EXTRACTED ENTRIES
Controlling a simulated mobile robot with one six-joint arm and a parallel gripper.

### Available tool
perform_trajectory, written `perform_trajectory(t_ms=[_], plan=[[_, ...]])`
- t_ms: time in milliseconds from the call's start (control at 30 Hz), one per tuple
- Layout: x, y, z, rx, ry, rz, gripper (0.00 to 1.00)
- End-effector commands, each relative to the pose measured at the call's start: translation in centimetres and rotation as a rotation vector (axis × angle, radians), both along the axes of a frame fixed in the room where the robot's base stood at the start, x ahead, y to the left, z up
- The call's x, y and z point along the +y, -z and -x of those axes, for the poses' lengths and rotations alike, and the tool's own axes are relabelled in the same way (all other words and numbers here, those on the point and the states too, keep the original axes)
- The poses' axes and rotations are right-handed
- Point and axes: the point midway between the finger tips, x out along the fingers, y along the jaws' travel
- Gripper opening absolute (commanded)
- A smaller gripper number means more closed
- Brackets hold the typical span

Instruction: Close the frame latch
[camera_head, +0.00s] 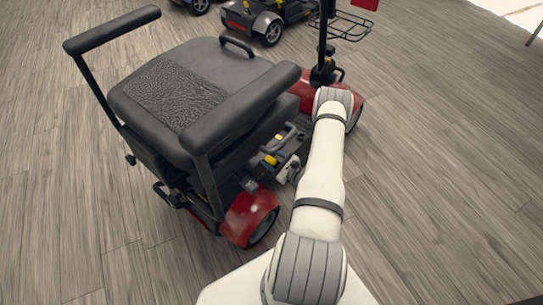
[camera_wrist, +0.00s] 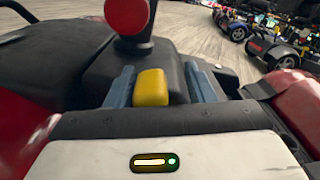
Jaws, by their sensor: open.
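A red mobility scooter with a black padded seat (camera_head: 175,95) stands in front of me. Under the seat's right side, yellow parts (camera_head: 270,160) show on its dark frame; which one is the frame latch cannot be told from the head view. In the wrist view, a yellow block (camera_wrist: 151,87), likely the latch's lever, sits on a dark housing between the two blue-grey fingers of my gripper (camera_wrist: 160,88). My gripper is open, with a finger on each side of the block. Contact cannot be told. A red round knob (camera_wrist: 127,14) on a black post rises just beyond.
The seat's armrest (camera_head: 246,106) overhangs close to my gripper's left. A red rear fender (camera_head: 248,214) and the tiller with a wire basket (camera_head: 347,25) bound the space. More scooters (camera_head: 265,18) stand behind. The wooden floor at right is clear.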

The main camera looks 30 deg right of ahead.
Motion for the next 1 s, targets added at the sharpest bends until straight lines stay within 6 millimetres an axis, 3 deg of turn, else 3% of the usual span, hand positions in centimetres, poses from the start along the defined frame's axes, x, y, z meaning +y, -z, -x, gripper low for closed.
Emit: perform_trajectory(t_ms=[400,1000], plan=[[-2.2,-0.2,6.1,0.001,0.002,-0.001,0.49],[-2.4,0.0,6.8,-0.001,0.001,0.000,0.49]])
* * *
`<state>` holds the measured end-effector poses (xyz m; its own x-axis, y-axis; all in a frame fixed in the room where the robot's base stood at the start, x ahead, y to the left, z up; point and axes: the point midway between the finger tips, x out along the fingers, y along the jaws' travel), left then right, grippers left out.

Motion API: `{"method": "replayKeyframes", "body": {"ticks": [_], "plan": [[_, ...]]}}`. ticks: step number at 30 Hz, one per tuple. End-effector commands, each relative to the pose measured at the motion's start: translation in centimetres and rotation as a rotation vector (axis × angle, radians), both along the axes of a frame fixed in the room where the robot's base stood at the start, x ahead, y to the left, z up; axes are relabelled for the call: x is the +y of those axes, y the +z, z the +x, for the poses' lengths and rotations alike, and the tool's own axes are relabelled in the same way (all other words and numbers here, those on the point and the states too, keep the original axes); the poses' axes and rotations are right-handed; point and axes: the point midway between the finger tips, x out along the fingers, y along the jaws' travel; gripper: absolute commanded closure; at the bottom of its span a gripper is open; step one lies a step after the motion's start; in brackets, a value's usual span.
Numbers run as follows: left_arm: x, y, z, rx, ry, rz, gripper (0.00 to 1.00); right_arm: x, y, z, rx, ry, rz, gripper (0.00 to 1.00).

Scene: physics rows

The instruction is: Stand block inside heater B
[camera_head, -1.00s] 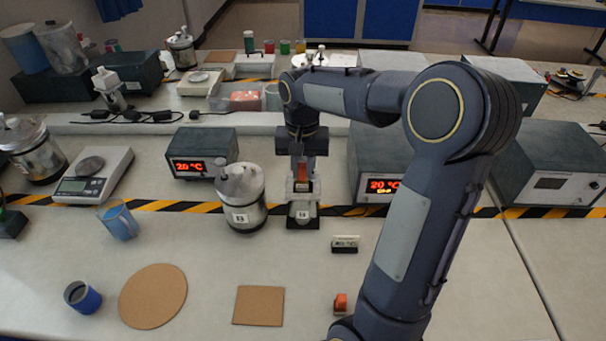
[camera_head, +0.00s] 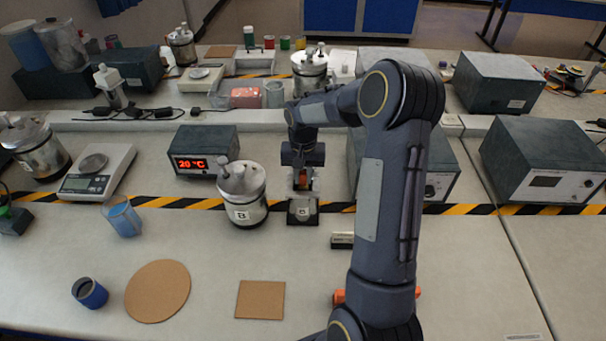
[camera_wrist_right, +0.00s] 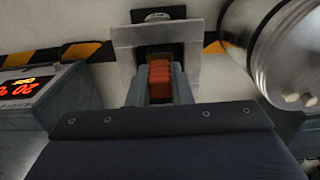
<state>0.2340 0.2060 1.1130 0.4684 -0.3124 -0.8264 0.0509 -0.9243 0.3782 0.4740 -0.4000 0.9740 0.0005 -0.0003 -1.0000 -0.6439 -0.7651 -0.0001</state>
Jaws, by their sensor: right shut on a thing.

DIRECTIONS
Give again, word for word, the part that opens with the line containing "Numbers run as" and closes with the one containing "<state>0.2340 0.2060 1.1130". Include both of those lines and skip all pictures.

TASK RESPONSE
Numbers run as follows: left_arm: x, y, z, rx, ry, rz, gripper (0.00 to 1.00); right_arm: x, y, z, rx, ry, rz, gripper (0.00 to 1.00).

Scene: physics rows

The instruction is: Stand block inside heater B
[camera_head, -1.00s] 
[camera_head, +0.00s] 
[camera_wrist_right, +0.00s] 
<state>0.2340 0.2060 1.1130 0.4684 -0.3124 -0.8264 0.0509 -0.9243 0.3782 0.4740 -0.4000 0.9740 0.0005 -0.0003 -1.0000 -0.6439 -0.7651 -0.0001</state>

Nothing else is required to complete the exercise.